In the current fiscal, the capital flows have not been adequate and consequently the pressure on the rupee has developed. If capital flows revive in the course of the first three months of 2012, the pressure on the rupee will ease.

Are policy inertia and reversal of reform such as opening up multi-brand retail to FDI responsible for investors' reluctance to bet on India with their money?

Capital flows are dependent factors that operate in the rest of the world. Capital flows diminish towards the end of the year. December is not a month when one finds large capital flows. Since most of the companies work on the basis of the calendar year, the allocations to India will pick up in the first quarter of calendar year 2012 and that is the reason why I expect the capital flows to improve after the onset of 2012.

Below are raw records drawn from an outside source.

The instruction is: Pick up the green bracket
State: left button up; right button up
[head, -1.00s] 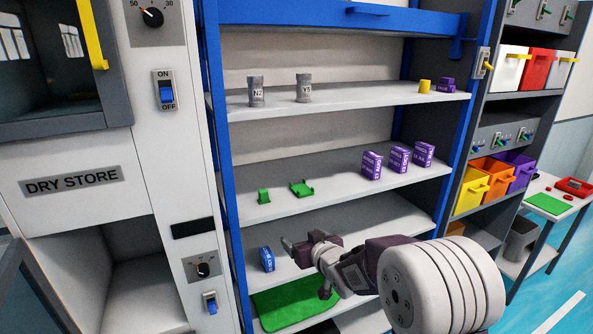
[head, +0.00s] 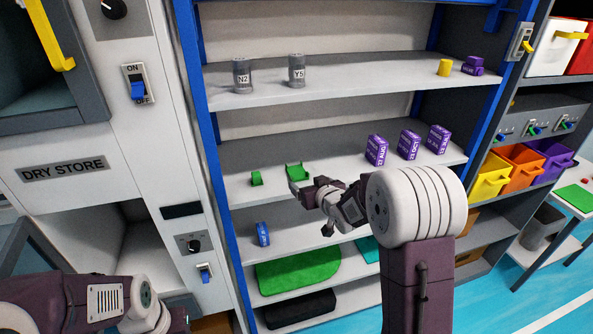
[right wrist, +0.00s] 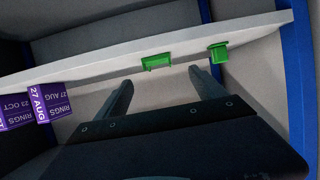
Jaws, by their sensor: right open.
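A wide green bracket (head: 297,172) with raised ends lies on the middle shelf (head: 335,165). A smaller green part (head: 256,178) stands to its left; I cannot tell for sure which one the task means. My right gripper (head: 305,190) is open and empty just in front of the wide bracket, at about the shelf's front edge. In the right wrist view the shelf looks upside down. The wide bracket (right wrist: 156,62) shows beyond and between the open fingers of the right gripper (right wrist: 162,88), and the smaller part (right wrist: 218,52) is further right. My left gripper is not visible.
Several purple boxes (head: 377,150) stand to the right on the same shelf. Grey canisters (head: 242,77) stand on the shelf above. Blue uprights (head: 196,90) bound the rack. The shelf between bracket and purple boxes is clear.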

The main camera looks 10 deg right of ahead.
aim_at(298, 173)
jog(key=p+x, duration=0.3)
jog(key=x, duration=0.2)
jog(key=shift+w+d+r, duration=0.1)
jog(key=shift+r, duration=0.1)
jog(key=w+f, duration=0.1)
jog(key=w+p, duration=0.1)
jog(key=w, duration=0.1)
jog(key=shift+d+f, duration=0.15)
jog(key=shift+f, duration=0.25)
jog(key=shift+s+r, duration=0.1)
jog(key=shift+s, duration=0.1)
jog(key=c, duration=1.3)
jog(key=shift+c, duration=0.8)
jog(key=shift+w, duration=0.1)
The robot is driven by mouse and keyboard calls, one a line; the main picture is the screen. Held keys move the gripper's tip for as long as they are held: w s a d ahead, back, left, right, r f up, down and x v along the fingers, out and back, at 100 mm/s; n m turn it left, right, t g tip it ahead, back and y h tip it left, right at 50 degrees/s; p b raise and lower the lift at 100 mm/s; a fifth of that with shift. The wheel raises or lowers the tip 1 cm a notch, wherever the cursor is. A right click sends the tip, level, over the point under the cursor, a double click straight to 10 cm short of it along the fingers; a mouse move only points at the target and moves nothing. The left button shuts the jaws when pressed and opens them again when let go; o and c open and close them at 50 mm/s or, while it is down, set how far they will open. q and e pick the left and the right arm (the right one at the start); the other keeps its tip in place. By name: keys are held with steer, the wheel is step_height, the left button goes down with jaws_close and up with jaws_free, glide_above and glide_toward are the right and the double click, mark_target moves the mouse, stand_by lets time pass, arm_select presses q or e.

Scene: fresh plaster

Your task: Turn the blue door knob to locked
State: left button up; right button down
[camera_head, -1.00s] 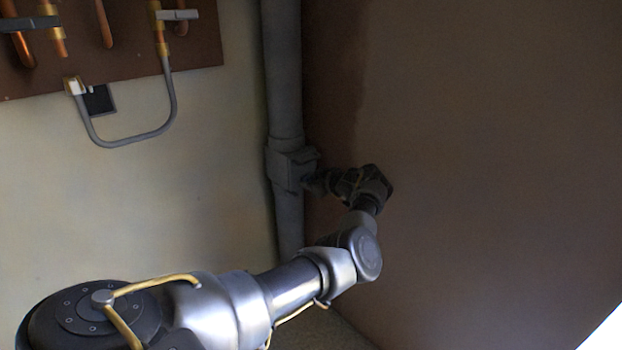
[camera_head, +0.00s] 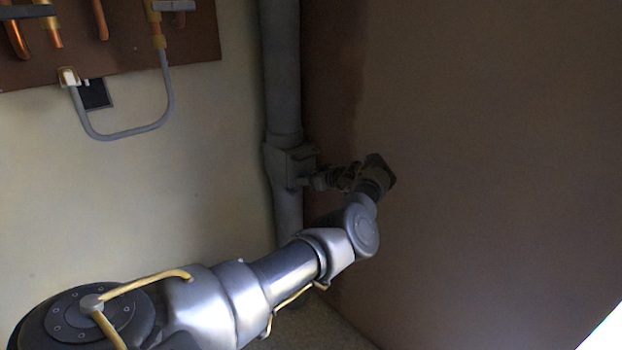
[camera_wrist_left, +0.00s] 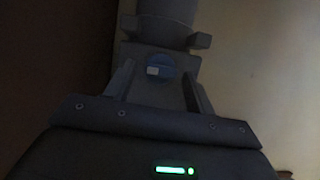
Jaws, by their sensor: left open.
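The blue knob (camera_wrist_left: 160,67) shows in the left wrist view as a dim round blue shape with a small pale patch, on a grey fitting. In the head view I cannot make out the knob; the grey box-shaped fitting (camera_head: 284,165) on the vertical pipe is at centre. My left gripper (camera_head: 318,180) is just right of this fitting, pointing at it. In the left wrist view my left gripper (camera_wrist_left: 160,78) is open, its two fingers on either side of the knob. Whether they touch it is too dark to tell. My right gripper is not in view.
The grey vertical pipe (camera_head: 281,70) runs along the corner. A brown wall (camera_head: 480,170) is close on the right. A brown board (camera_head: 130,45) with copper pipes hangs upper left, with a grey looped hose (camera_head: 120,137) below. The pale wall below it is clear.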

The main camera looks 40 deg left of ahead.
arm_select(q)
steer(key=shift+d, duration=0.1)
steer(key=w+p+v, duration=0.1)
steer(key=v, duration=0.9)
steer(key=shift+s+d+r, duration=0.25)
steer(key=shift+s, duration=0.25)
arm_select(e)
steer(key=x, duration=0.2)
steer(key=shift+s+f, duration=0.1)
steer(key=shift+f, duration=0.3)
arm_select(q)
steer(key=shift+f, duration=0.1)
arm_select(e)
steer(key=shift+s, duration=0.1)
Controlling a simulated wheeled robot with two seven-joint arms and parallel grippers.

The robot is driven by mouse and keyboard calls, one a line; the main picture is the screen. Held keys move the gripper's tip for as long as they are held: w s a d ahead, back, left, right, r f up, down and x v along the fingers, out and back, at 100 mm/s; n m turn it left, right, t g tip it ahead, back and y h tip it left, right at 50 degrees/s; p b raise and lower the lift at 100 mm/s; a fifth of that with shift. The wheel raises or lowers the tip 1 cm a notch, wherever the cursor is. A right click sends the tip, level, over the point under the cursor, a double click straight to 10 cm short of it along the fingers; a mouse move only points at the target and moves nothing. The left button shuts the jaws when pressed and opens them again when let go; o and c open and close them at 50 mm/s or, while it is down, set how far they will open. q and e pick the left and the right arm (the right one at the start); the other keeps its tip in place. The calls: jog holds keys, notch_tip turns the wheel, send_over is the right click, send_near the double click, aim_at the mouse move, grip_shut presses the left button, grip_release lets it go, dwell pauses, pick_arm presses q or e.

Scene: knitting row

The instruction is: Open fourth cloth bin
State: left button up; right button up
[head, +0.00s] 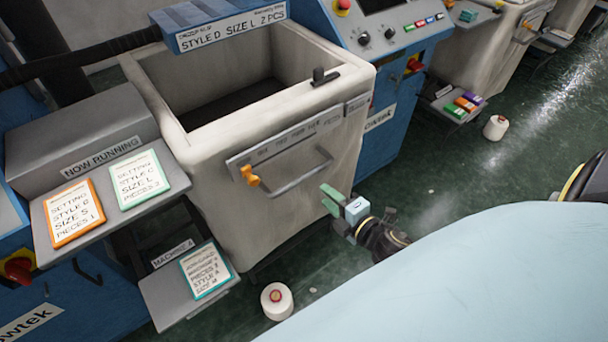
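A large off-white cloth bin (225,200) stands upright between blue machine panels. Its top is uncovered and its dark inside shows. Its front carries a grey label strip, a grey bar handle (300,178) and a small orange-yellow latch (250,176) left of the handle. I cannot tell from this view whether it is the fourth bin. My right gripper (326,198) is just right of and below the handle's right end, apart from it. Its green fingers point left towards the bin front, with a small empty gap between them. My left gripper is out of view.
A sign reading style D, size L (230,32) hangs over the bin's back edge. A grey shelf with cards (105,200) and a lower shelf (165,303) jut out at left. White yarn cones stand on the green floor (440,170), one near the bin (277,302).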

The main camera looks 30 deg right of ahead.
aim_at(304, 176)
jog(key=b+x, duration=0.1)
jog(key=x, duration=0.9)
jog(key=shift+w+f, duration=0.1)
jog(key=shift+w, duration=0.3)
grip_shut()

 No doubt, investors are influenced both by external and domestic factors. To the extent to which growth has been below expectations, it will affect the sentiments of foreign investors. The high level of inflation and decline in industrial output might have had some effect upon the investors' attitude. As India still maintains a high growth of over 7 per cent, India may still rank high when foreign investors are allocating funds among different countries.

Are the rights-based approaches to development by the United Progressive Alliance (UPA) and mounting subsidies out of sync with fiscal health?


 I  think it has to be managed. Obviously, if the food security Bill covers a much larger segment of the population, the subsidy will go up. What is therefore really required is prioritising the subsidies – one might give more subsidies under food security but some other subsidies have to be adjusted downwards in order to accommodate that. 

Therefore what is really relevant is the total amount of subsidy provided in the Budget. Perhaps we are now providing large subsidies for petroleum products and fertilizers. If the subsidy to support food security goes up, we must be willing to make necessary downward adjustment in petroleum and fertilizer subsidies.